The overriding–even overpowering–theme of the Spring/Summer 2012 shows was 'sweetness'. Alexander Fury offers his take on the sugar rush.

The overriding–even overpowering–theme of the Spring/Summer 2012 shows was 'sweetness'. Alexander Fury offers his take on the sugar rush.

Image by Nick Knight

I'm not a fan of sweetness. Which means I'm in trouble when it comes to Spring/Summer 2012. Because if ever a season was cloying, sickly-sweet and pastel-drenched, it's right now. We've just seen the A/W 12 shows, so of course fashion has already done a volte-face - the dozen or so sleek black trouser-suits that opened the Prada show couldn't be further away from spring, including Miuccia's milkshake-hued Americana. But if you head to any designer store right now and thrust out an arm, chances are it will collide with something sequinned, ruffled, diaphanous, chiffaneous and/or nipple pink.

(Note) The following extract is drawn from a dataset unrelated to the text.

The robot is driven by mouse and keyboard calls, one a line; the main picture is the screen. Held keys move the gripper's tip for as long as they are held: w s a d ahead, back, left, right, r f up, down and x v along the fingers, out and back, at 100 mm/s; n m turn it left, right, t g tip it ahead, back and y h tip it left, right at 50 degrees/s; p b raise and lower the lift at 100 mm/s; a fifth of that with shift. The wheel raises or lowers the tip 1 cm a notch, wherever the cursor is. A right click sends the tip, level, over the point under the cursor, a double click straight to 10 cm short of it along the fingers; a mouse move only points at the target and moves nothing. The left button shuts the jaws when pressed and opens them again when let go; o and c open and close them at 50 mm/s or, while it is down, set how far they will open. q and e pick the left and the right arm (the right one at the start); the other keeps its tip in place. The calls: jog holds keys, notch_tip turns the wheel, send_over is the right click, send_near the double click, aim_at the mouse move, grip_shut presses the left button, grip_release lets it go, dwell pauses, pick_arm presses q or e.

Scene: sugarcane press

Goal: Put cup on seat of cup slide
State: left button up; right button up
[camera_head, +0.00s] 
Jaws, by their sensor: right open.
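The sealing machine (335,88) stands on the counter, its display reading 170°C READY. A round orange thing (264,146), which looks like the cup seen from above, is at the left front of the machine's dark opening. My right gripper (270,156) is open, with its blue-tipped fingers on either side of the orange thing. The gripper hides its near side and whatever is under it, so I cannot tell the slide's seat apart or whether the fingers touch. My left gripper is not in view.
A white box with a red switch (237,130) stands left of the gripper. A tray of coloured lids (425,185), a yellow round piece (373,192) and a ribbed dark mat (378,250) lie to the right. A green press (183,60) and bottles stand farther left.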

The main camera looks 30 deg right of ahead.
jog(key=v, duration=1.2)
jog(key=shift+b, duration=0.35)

It's interesting. In these times of fragmented, trend-free fashion, it's rare designers speak with so insistent and consistent a voice. Marc Jacobs in New York, Christopher Kane in London, Versace in Milan. Even Phoebe Philo's Céline had a million frilly peplums, for God's sake - she called them 'basques' and threw out references to folk dance in her always-cryptic audience hand-out, but really they amounted to gigantic ruffles sprouting out of every hipline.

'How sweet!' we trilled in New York. It was still sweet in London, and in Milan, even if all that sugar had started to sink to the bottom of our stomach. In Paris, it became too, too much. Louis Vuitton was the cherry on top of the cake - set against soundtracks from Rosemary's Baby and Dario Argento's baroque horror masterpiece Suspiria, all that sweetness started to look pretty sick in Jacobs' hands. It was the perfect summary to a season that, sugar-coated as the outside seemed, possibly had poison at its heart.

It's profoundly disturbing to see grown women got up as pre-teens, albeit a natural conclusion in a culture obsessed by youth at the expense of all else.

What do I mean by that? Well, for me, there's something retrograde in these images of sweetness, in the very idea of a woman dolled-up in pastel ruffles and flounces. Doll is the word: personally, it's difficult to watch women who seem manipulated into their clothes. It made me think of Trilby and her Svengali, or Eliza and Professor Higgins: men moulding and manipulating women into their image of femininity. That's not always the case, but here there were uncomfortable echoes.

My taste is for power in clothing. I like women to look like women, not fairies, or flowers, or Christ forbid children. Theres nothing worse than that knock-kneed, doe-eyed, simpering simpleton pose that has proliferated of late, a twenty-first century take on Kinderwhore. It's profoundly disturbing to see grown women got up as pre-teens, albeit a natural conclusion in a culture obsessed by youth at the expense of all else. There is an argument that, by dressing in the garb of a child, a woman choses to remove herself from the sexual arena, eschewing trussed-up tailoring and 'fuck me' shoes. Maybe that is the case for some, but looking at the women who (again) chose to don stilettos and pencil-skirts, there is nothing of the victim. There's undeniable confidence spoken by a high heel, a tight skirt - in women dressed as women. That's something proposed by designers as diverse as Vivienne Westwood and Miuccia Prada. They're not necessarily making an intentional feminist statement (despite interpretation of their work as such) but, as women dressing women, isn't the most telling feminist statement they can make simply getting on with the job? It isn't gender specific: look at Azzedine Alaïa. There isn't a whisper of chauvinism to his clothing, dedicated purely to the glorification of the female form. One doubts Grace Jones or Tina Turner would ever wear anything less than utterly empowering and authoritative. I also doubt either would ever wear a ruffle organdie prom-dress.

The real issue I have with this sugar-and-spice schtick is when it's presented as an 'edgy' catwalk statement, as if dressing a woman in jabots and ostrich-feather embroidery is a great leap for fashion-kind (or even for womankind). Sure, they're 'explorations' of our enduring stereotypes of women as fragile and sweet, but they reflect those stereotypes rather than offering anything new. The flip side, however, was put to me by Lady Amanda Harlech, one of the strongest fashion females I know. Confronted with my tumb-thumping critiques of the season's saccharine underbelly, Harlech paused, then said: 'Sometimes women just want to look fragile.' Simple, but speaks volumes.